Reproduce all lines of the listing below in which the word "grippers" occurs.

* Exercise input *
◇ ◇ ◇ ◇ ◇
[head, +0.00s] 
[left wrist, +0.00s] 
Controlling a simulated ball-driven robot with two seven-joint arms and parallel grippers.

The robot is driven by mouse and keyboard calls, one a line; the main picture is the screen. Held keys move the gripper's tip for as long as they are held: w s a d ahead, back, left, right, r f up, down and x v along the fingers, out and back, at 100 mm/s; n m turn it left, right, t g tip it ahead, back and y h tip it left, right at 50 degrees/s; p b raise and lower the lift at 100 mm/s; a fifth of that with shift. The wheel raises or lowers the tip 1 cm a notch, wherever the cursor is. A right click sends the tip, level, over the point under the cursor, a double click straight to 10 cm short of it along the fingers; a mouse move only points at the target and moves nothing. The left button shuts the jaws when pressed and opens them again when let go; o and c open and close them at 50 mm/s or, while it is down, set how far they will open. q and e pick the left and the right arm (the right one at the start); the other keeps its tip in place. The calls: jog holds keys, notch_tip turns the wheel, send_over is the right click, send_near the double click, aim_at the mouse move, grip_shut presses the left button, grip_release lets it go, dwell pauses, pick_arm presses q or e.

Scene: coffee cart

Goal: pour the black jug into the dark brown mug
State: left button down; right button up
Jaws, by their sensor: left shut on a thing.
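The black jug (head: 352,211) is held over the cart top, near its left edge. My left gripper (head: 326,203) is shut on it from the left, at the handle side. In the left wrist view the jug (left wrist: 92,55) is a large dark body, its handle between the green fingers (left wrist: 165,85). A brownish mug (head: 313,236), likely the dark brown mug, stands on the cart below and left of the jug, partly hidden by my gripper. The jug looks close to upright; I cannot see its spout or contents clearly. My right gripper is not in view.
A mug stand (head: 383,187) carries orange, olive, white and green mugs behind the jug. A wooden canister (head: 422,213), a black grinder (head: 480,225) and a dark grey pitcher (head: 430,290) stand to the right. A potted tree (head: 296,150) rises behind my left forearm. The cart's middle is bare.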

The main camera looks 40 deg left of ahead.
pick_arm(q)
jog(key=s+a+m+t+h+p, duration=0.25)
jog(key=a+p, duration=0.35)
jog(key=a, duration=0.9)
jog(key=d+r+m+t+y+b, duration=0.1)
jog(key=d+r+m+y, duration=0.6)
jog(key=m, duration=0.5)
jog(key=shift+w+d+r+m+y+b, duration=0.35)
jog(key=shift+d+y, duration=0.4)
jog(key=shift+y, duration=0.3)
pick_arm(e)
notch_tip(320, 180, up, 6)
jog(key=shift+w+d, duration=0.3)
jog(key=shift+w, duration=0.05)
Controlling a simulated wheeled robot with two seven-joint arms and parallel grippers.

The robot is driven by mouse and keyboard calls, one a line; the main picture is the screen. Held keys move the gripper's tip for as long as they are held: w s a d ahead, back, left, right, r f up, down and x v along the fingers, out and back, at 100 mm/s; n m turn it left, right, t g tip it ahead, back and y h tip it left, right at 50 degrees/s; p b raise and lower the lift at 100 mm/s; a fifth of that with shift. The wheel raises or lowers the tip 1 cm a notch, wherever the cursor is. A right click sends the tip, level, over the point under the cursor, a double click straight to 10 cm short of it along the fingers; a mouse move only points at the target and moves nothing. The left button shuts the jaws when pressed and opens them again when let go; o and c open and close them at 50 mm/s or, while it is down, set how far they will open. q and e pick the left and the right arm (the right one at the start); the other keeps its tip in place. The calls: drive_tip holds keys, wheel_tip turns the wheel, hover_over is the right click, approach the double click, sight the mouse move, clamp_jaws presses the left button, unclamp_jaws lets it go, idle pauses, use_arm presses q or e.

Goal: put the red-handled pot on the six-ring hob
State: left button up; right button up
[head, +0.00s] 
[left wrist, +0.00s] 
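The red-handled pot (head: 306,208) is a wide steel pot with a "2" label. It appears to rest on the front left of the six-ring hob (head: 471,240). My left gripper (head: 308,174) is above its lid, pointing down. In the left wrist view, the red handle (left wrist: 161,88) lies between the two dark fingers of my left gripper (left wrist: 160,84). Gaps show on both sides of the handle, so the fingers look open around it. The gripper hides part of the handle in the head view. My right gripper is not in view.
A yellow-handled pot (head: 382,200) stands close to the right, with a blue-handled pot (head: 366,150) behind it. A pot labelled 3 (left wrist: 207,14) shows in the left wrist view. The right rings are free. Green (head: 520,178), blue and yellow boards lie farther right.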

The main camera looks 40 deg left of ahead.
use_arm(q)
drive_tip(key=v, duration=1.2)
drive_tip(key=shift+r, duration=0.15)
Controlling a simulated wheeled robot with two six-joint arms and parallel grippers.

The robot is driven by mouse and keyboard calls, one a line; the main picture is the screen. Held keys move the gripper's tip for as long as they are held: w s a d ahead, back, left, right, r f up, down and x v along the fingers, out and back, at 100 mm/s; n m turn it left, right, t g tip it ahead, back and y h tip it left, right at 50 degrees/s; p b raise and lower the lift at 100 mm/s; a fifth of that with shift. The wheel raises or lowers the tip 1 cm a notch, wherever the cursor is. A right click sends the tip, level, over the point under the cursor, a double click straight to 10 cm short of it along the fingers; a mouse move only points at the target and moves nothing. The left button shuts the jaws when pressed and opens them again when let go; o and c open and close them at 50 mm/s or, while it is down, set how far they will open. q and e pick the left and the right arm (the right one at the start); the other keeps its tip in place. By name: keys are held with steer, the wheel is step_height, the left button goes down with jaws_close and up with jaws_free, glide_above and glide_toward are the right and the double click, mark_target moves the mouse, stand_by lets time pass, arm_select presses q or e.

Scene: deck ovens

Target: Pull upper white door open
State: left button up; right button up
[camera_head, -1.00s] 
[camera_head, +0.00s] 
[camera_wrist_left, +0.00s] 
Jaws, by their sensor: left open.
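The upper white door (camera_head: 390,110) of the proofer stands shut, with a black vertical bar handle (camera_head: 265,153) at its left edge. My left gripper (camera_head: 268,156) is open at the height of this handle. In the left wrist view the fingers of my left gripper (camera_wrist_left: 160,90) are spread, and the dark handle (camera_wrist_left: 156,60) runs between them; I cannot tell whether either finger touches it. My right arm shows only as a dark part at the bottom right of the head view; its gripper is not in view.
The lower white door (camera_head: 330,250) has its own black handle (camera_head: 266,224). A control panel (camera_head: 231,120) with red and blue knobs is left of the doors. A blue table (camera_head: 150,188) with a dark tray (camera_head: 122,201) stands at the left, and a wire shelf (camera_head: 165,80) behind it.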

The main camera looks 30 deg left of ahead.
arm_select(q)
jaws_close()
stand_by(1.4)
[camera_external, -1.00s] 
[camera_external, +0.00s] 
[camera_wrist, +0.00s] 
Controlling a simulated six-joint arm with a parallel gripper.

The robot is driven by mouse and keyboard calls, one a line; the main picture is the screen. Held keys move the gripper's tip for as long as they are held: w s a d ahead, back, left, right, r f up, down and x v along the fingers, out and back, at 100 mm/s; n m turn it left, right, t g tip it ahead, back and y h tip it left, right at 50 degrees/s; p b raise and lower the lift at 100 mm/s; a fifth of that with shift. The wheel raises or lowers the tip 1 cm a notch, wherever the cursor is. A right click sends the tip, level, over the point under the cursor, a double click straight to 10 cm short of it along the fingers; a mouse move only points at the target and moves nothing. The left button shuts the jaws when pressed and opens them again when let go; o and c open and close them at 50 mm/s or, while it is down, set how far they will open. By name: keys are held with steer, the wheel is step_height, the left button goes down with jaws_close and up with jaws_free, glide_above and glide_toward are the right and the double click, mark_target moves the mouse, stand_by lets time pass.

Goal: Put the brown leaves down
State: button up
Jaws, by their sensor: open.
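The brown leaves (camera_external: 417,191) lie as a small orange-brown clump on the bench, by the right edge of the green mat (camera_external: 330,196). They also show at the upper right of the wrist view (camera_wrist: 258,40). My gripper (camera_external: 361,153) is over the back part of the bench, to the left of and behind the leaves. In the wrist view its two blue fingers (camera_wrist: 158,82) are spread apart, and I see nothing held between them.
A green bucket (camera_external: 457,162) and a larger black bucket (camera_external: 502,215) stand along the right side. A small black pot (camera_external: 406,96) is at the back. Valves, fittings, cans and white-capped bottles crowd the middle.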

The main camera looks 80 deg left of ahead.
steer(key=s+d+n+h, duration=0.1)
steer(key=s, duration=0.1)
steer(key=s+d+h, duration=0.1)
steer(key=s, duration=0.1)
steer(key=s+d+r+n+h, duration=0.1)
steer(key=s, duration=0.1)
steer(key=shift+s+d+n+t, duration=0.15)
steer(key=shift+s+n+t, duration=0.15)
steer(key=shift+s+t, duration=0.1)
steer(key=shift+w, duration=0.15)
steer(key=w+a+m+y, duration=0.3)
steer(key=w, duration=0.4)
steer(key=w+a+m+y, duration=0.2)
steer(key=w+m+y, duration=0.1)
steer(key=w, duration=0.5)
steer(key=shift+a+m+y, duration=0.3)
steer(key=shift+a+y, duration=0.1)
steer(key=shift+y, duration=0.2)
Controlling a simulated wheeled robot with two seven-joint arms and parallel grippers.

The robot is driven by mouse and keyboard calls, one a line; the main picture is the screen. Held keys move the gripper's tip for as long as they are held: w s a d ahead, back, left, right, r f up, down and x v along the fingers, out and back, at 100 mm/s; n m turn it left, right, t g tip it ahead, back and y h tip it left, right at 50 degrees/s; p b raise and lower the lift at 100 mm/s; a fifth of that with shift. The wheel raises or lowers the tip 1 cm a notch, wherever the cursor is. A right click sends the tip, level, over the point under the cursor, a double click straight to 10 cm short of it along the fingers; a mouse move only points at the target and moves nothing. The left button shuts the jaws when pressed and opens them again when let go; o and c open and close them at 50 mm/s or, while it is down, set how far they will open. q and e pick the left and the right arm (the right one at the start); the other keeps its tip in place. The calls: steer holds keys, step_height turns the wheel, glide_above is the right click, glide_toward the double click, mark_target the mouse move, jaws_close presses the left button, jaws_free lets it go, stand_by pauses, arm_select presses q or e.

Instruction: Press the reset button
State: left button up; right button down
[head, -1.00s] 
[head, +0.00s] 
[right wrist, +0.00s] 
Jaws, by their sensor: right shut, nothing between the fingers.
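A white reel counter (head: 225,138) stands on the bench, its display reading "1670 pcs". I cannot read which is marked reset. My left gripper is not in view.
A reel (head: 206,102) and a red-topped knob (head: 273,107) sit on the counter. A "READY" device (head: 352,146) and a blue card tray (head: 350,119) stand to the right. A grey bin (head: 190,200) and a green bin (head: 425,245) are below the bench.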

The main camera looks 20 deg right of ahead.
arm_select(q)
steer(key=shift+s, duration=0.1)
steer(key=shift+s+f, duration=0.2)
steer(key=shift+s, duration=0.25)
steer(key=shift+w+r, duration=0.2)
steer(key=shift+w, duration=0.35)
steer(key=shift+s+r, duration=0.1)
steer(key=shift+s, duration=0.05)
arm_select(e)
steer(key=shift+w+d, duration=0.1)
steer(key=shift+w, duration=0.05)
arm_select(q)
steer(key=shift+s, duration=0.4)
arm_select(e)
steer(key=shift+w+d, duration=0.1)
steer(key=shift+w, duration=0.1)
◇ ◇ ◇ ◇ ◇
* Solution *
Controlling a simulated ball-driven robot with two seven-joint arms and parallel grippers.
Controlling a simulated wheeled robot with two seven-joint arms and parallel grippers.
Controlling a simulated wheeled robot with two six-joint arms and parallel grippers.
Controlling a simulated wheeled robot with two seven-joint arms and parallel grippers.

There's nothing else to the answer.